Data Vault 2.0 Staging Area learnings & suggestions
With Data Vault 2.0 the Data Vault methodology introduces (amongst other things) a more formalised solution architecture which includes a Staging Area. In the designs as advocated in this blog this Staging Area is part of a conceptual Staging Layer that also cover the Persistent Staging Area (PSA). While updating the documentation in general I updated various sections in the Staging Layer definition and this prompted me to highlight some experiences specifically with implementing the Data Vault 2.0 style Staging Area.

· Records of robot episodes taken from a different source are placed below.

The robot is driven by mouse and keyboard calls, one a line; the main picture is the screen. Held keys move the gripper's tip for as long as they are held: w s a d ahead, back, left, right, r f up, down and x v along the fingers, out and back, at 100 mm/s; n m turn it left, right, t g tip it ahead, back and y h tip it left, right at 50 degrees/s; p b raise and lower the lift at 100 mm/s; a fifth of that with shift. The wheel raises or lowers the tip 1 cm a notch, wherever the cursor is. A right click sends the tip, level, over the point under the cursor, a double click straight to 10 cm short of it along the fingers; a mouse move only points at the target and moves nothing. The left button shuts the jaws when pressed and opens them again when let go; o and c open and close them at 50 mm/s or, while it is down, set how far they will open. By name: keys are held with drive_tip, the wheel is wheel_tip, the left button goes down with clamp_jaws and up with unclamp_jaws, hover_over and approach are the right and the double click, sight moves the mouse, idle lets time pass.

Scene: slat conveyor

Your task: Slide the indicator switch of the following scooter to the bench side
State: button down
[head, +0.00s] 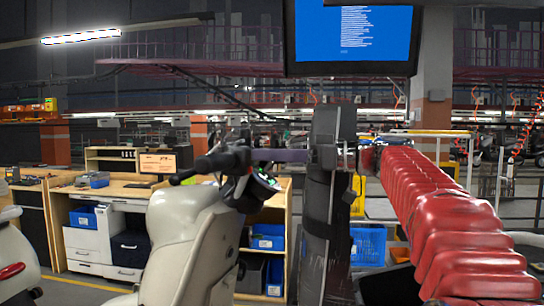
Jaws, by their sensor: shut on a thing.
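A cream scooter (183,240) stands upright left of centre in the head view, with its dark handlebar (218,162) at the top. My gripper (250,157) reaches in from the right at the end of my arm and is shut at the right part of the handlebar, by the dark controls. The indicator switch is too small and covered to make out, so its position cannot be told. The wooden workbench (130,190) is behind the scooter to the left.
Part of another pale scooter (14,262) shows at the left edge. A shelf with blue bins (267,237) stands behind the scooter. A blue-screen monitor (352,35) hangs above. Floor shows at lower left.

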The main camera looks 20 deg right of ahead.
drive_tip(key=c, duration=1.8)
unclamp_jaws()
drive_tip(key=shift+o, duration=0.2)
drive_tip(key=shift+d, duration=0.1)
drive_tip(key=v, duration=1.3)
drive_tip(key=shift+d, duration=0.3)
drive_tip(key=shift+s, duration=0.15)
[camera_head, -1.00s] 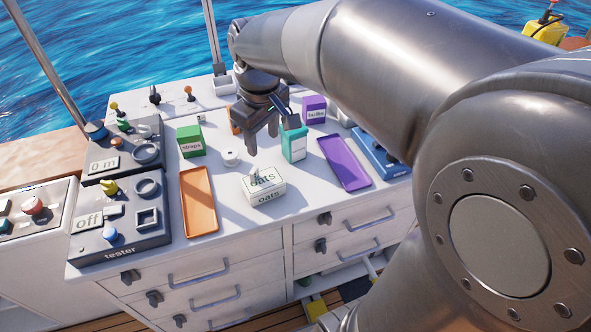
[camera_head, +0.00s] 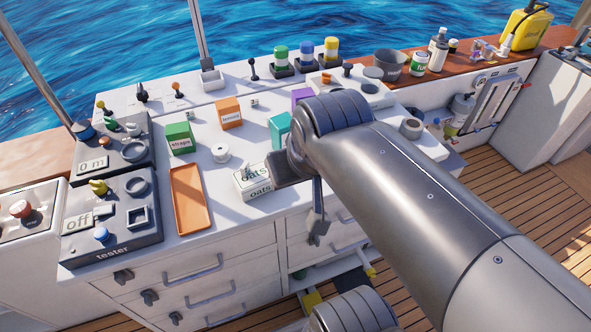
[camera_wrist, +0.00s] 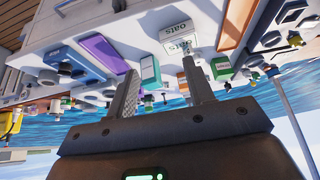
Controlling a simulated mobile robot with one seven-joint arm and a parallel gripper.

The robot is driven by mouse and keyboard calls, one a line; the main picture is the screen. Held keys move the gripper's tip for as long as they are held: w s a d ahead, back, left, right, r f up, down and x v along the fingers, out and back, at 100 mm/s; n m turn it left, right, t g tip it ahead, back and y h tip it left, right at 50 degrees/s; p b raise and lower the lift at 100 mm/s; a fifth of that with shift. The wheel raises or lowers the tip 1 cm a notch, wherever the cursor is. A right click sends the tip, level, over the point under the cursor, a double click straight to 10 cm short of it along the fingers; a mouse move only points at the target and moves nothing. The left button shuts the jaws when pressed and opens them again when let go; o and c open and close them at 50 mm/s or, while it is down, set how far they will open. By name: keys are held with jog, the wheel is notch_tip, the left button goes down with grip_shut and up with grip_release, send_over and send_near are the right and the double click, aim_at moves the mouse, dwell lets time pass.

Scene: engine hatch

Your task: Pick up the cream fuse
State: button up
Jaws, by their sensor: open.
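I cannot make out a cream fuse for certain in either view. A white box marked "oats" (camera_head: 256,186) stands near the counter's front edge, with a small pale thing on its top, too small to identify. The box also shows upside down in the wrist view (camera_wrist: 178,44). My gripper (camera_head: 316,228) hangs right of the oats box, in front of the drawers, partly hidden by my arm. In the wrist view my gripper (camera_wrist: 160,66) has its two fingers apart with nothing held between them.
An orange tray (camera_head: 189,199), a white spool (camera_head: 221,153), a green box (camera_head: 180,138), an orange box (camera_head: 229,112) and a teal box (camera_head: 279,129) stand on the counter. The tester panel (camera_head: 135,240) is at left. My arm hides the counter's right part.

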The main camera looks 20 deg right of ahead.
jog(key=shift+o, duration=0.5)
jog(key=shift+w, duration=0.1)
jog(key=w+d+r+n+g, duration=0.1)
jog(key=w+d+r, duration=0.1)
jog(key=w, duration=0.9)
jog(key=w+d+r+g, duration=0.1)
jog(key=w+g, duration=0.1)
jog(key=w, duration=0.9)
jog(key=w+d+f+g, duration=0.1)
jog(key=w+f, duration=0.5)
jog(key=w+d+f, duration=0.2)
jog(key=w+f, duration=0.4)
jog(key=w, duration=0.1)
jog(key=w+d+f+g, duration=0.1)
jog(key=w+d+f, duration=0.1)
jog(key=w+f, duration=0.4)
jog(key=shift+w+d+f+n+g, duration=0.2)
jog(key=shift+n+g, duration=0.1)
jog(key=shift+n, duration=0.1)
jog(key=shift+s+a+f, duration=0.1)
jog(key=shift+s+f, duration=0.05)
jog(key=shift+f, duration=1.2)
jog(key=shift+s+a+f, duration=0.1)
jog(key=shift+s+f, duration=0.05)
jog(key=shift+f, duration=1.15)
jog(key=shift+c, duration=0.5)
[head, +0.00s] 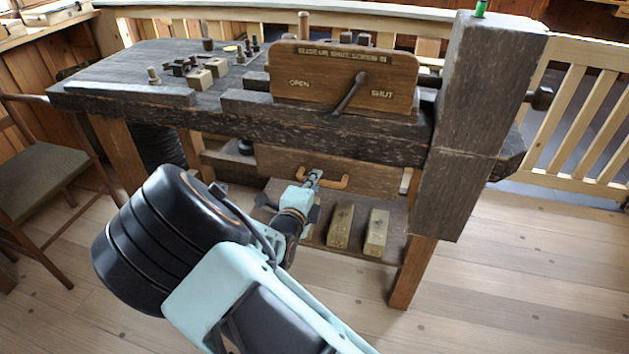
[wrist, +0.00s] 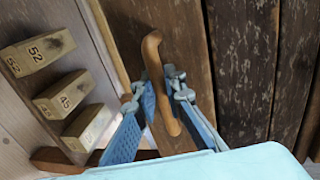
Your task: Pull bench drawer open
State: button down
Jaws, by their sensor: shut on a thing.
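The bench drawer (head: 378,176) is a plain brown wooden front under the dark bench top. Its orange-brown wooden handle (head: 334,182) runs across the lower middle of the front. My gripper (head: 314,178) is at the handle, with its fingers closed around the bar. In the wrist view, my gripper (wrist: 162,98) has one blue finger on each side of the handle (wrist: 153,60). The drawer front (wrist: 185,28) shows behind the handle in that view. The drawer looks shut or nearly so; no inside shows. My arm hides part of the lower left.
Numbered wooden blocks (head: 341,225) stand on the low shelf (head: 393,248) below the drawer. A chair (head: 40,180) is at the left. A thick dark post (head: 480,130) stands at the bench's right end. The floor in front at right is clear.

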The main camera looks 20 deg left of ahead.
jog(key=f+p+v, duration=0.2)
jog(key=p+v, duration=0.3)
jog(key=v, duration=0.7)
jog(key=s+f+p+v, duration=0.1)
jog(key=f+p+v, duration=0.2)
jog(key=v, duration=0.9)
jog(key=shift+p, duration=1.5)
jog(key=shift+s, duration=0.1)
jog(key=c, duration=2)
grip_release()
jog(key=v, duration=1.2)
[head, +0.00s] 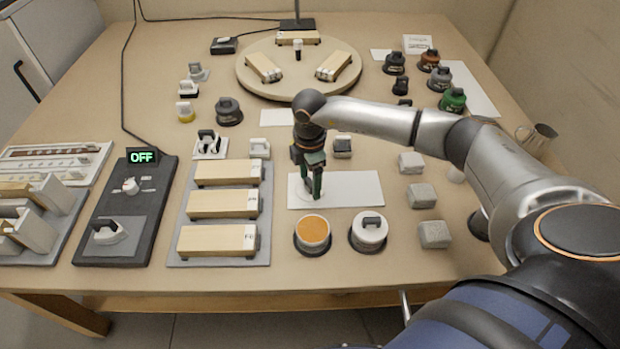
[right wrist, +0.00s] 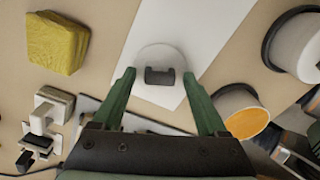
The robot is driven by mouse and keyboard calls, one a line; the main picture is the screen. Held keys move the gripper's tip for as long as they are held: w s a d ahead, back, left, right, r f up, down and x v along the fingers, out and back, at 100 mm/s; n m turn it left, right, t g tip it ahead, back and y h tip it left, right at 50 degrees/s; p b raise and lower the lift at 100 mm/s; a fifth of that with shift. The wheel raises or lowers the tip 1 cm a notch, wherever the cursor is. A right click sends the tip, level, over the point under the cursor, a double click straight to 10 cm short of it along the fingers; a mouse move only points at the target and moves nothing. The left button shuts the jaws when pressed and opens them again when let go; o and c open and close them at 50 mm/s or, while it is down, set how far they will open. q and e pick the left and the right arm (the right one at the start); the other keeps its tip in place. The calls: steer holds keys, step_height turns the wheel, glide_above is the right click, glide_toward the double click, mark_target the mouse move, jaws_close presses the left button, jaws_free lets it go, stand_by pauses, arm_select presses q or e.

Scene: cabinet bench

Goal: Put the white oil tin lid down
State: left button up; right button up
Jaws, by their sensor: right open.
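The white oil tin lid, a round pale disc with a dark grip (right wrist: 160,76), lies on the white sheet (head: 355,190) in the right wrist view. In the head view it is mostly hidden by my right gripper (head: 314,186). The gripper points down over the sheet. Its green fingers (right wrist: 160,98) are open, one on each side of the lid, with gaps between them and the grip. An open tin with orange contents (head: 313,232) stands just in front of the sheet. My left gripper is not in view.
A white-topped tin with a dark grip (head: 368,232) stands right of the open tin. Grey blocks (head: 422,195) stand right of the sheet. A grey tray with wooden-topped stones (head: 222,204) is on the left. The sheet's right part is clear.

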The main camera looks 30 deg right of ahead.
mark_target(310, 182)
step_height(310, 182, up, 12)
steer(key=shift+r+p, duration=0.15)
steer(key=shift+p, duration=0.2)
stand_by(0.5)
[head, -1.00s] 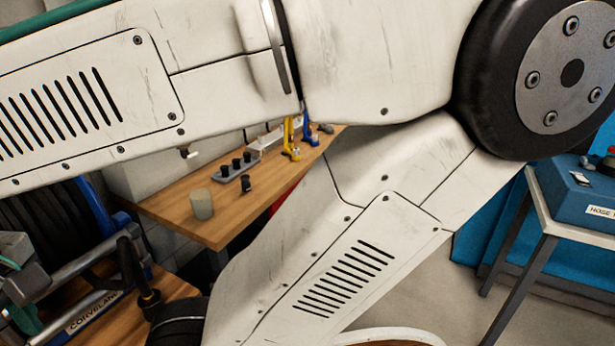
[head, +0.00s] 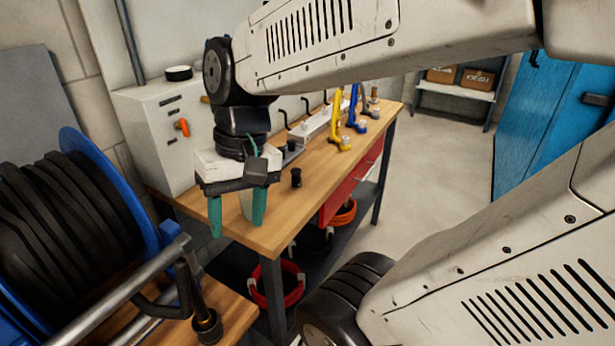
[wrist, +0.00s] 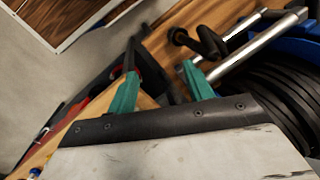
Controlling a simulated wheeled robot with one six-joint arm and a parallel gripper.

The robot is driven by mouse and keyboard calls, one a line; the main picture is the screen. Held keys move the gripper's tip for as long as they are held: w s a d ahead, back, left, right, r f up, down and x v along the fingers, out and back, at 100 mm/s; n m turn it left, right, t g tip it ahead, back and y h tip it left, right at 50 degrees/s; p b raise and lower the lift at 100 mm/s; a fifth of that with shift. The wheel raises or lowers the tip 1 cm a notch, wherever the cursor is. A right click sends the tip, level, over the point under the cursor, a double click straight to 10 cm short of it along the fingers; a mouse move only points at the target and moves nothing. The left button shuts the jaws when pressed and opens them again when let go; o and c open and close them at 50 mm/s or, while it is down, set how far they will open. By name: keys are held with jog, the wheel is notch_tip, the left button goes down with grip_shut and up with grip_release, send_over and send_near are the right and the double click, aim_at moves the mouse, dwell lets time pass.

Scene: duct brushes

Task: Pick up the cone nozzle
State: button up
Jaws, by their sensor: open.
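My gripper (head: 237,222) points down with its two green fingers apart, in front of the near end of the wooden workbench. The wrist view also shows the fingers (wrist: 160,78) spread, with nothing between them. A small dark upright piece (head: 296,177) stands on the bench to the right of my gripper; it may be the cone nozzle, but its shape is too small to tell. A grey rack (head: 291,152) with dark pieces is mostly hidden by my wrist.
A large hose reel (head: 80,210) with a blue rim stands at the left, its metal bars close by. A yellow tool (head: 341,125) and a blue tool (head: 355,112) stand farther along the bench (head: 330,165). A pale cabinet (head: 160,140) stands behind. Open floor lies right.

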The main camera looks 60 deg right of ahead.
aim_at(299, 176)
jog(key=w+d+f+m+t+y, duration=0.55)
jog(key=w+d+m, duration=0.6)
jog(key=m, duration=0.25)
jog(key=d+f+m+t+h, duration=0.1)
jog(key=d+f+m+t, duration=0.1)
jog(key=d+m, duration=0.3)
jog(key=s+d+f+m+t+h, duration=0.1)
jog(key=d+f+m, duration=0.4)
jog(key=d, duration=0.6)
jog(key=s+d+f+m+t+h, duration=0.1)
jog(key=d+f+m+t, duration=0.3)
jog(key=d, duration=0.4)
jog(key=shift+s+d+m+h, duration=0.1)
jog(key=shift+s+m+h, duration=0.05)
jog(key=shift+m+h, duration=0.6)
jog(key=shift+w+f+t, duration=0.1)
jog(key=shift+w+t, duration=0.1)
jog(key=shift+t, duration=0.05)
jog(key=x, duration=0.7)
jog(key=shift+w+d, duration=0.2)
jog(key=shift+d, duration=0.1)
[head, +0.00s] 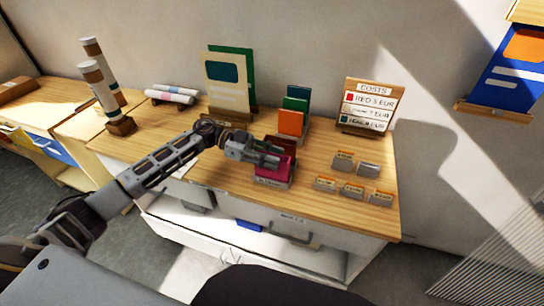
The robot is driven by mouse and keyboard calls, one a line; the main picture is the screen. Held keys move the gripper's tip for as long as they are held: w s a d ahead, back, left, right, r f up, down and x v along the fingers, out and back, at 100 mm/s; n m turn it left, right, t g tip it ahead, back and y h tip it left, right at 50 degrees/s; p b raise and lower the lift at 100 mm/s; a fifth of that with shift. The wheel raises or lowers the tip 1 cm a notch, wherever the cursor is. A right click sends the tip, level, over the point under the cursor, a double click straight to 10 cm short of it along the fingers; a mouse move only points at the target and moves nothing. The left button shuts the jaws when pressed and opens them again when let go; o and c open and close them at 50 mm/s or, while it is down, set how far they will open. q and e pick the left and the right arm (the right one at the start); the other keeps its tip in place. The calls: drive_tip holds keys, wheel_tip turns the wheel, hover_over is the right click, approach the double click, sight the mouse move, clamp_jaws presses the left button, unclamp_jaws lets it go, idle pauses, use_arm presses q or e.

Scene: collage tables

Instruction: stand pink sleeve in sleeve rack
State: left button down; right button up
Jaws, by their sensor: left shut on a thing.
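The pink sleeve (272,168) is upright at the front of a small grey rack (273,183) with a label on its front edge. A dark brown-red sleeve (284,142) stands just behind it. My left gripper (270,157) reaches in from the left and is shut on the pink sleeve near its top edge. The sleeve's lower edge is at the rack; I cannot tell whether it is fully seated. The gripper hides part of both sleeves. My right gripper is not in view.
Behind stands another rack with orange (290,122) and green (297,97) sleeves. A costs sign (370,105) stands at the back right, with several small card holders (343,160) before it.

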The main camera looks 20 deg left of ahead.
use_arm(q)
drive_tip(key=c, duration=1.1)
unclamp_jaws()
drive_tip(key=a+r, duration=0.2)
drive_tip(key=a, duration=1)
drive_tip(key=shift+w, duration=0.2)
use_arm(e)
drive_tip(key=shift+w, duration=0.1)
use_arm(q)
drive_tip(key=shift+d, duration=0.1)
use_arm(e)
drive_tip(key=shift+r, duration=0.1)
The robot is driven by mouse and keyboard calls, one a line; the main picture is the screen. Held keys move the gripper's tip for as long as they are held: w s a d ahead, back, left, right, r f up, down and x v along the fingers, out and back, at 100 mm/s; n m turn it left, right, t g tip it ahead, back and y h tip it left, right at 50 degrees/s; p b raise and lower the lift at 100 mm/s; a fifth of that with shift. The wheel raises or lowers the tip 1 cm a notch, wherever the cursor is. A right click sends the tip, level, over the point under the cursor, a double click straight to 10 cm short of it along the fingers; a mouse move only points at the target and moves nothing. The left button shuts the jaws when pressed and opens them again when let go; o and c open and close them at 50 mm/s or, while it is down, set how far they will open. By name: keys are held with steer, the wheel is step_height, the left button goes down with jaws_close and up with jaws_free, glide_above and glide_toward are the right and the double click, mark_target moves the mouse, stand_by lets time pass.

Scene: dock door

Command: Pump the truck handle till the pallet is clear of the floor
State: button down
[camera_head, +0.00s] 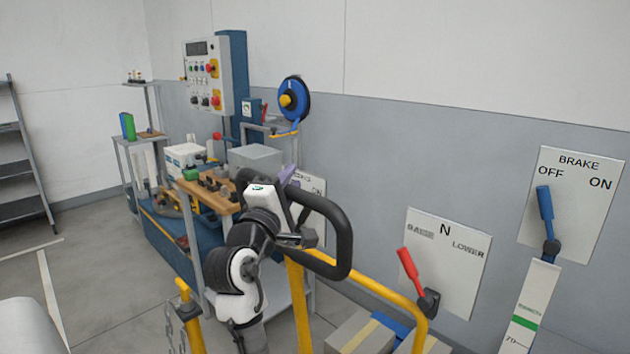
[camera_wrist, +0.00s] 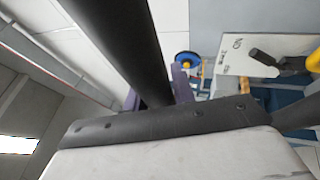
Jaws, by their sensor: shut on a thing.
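The truck handle (camera_head: 347,235) is a black loop on a yellow frame (camera_head: 300,305), in the middle of the head view. My gripper (camera_head: 287,176) is shut on the far left part of this loop; its purple fingertips show there. In the wrist view the black handle bar (camera_wrist: 118,40) runs between the purple fingers of my gripper (camera_wrist: 157,94). A red lever (camera_head: 408,265) leans up-left, towards the RAISE side of its plate (camera_head: 460,270). Cartons (camera_head: 350,335) show at the bottom edge. The pallet and its gap to the floor are not visible.
A blue lever (camera_head: 545,203) points towards OFF on the BRAKE plate (camera_head: 585,215). A white gauge strip (camera_head: 530,300) with a green band stands at right. A cluttered workbench (camera_head: 220,200) and control box (camera_head: 203,75) stand behind. Floor at left (camera_head: 110,250) is mostly clear.

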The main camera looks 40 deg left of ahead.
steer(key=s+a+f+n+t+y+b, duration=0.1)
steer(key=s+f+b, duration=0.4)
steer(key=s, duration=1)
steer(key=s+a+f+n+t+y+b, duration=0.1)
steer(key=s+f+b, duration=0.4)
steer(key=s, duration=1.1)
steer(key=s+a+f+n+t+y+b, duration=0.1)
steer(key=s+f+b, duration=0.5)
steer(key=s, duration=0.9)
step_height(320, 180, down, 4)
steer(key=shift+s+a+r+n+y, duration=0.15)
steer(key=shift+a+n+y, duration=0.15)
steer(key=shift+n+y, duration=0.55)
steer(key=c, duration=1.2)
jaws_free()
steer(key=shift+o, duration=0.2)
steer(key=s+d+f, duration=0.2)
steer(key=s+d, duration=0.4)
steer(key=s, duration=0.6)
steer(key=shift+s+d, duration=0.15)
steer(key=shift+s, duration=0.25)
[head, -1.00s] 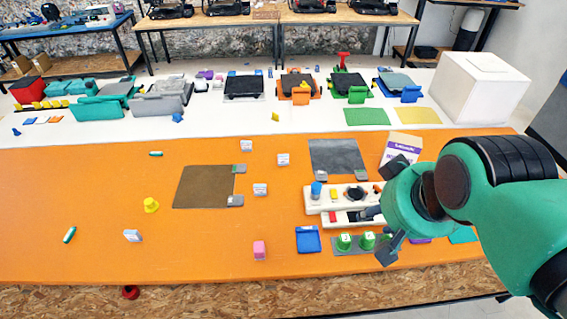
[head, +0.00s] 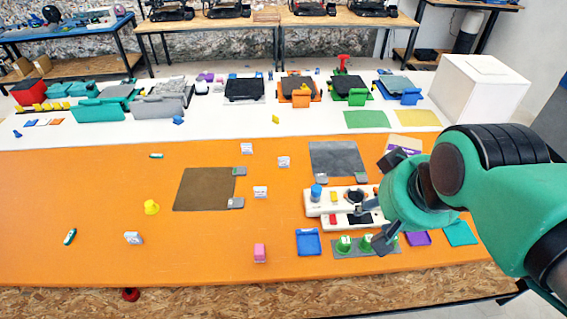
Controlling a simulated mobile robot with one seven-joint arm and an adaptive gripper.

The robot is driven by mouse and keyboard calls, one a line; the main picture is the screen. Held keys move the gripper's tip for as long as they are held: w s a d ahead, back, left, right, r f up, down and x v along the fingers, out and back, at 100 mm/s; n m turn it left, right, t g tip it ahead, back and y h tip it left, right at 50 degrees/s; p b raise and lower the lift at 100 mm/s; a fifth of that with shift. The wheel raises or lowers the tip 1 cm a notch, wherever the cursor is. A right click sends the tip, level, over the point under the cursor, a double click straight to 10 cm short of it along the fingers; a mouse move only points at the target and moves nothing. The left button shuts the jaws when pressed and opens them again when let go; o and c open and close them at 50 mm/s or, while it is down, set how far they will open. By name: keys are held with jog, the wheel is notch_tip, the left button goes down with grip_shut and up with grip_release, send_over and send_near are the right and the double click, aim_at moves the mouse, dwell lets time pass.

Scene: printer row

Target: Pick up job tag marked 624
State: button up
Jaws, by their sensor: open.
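Several small white printed tags lie on the orange table: one at the back (head: 247,148), one to its right (head: 284,161), one beside the brown mat (head: 260,191), and one at the front left (head: 133,238). Their print is too small to read, so I cannot tell which is marked 624. My gripper (head: 379,202) is open on the right, above the area of the white button panel. No object shows between its fingers, and it is well to the right of all these tags. My wrist hides part of the panel.
The white panel (head: 312,209), a blue tray (head: 308,241) and green knobs (head: 344,243) are near my gripper. A yellow knob (head: 151,207) and pink block (head: 260,252) stand farther left. A large white box (head: 480,90) is at back right. The table's left is mostly clear.

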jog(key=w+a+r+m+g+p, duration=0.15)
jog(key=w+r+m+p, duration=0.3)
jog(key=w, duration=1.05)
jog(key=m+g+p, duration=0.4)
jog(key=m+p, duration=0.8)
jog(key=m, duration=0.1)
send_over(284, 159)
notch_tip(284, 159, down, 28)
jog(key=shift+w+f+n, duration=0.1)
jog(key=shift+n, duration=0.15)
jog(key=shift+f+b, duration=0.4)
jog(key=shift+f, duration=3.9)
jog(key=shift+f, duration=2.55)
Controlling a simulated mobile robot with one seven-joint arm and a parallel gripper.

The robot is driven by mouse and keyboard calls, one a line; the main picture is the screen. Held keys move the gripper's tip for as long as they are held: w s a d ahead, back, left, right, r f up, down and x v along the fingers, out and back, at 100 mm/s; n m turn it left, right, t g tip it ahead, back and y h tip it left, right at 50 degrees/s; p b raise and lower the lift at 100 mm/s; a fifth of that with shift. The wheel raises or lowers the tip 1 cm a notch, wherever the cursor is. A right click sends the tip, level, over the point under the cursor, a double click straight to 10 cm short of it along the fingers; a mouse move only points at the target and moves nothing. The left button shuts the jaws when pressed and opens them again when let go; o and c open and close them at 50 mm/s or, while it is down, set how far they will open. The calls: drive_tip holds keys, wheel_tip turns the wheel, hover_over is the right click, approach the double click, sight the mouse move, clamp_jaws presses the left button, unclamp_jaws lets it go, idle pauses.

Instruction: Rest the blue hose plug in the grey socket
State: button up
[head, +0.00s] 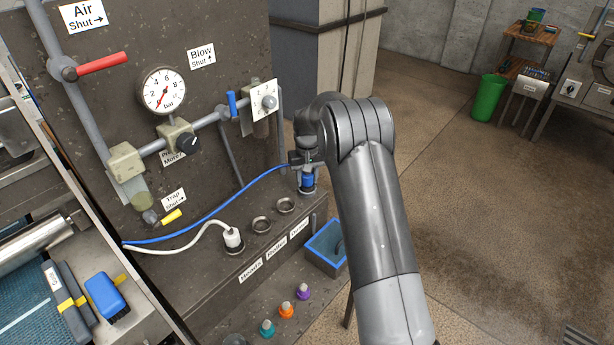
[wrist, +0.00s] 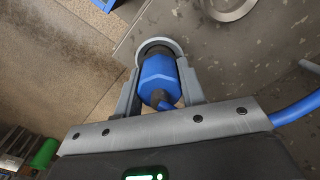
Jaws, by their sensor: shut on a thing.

It is worthwhile to note that the methodology of Data Vault 2.0 specifies hash values for intended business keys (Hubs), relationships (Links) and optionally Satellites (the ‘hash diff’) to be calculated by the ETL that loads the data delta into the Staging Area. In the case of the Hub and Link keys this means hashing the business key(s) and in the case of the Satellite the hash difference covers the combination of attributes to track for changes in the Satellites. So these may also be calculated in this process and stored in the Staging Area, and you can opt to do this if you are looking for more ETL performance.
The idea behind this is that the calculation of hash keys needs to be done only once and can be reused many times by upstream processes. The hashes are less required to be calculated ‘on the fly’, which incurs a (debated) performance hit. The downside is that this creates a direct impact between changes in the Integration Layer (Data Vault) models and the Staging Area. If you create a new Hub based on an existing interface (a change in the model) you need to add this attribute in the Staging Area as well and make sure the hash is calculated appropriately. Similarly, your source-to-staging ETL will become more complex as it needs to be aware of upstream business key definitions and in the case of the hash diff which attributes are going to be mapped to a specific Satellite.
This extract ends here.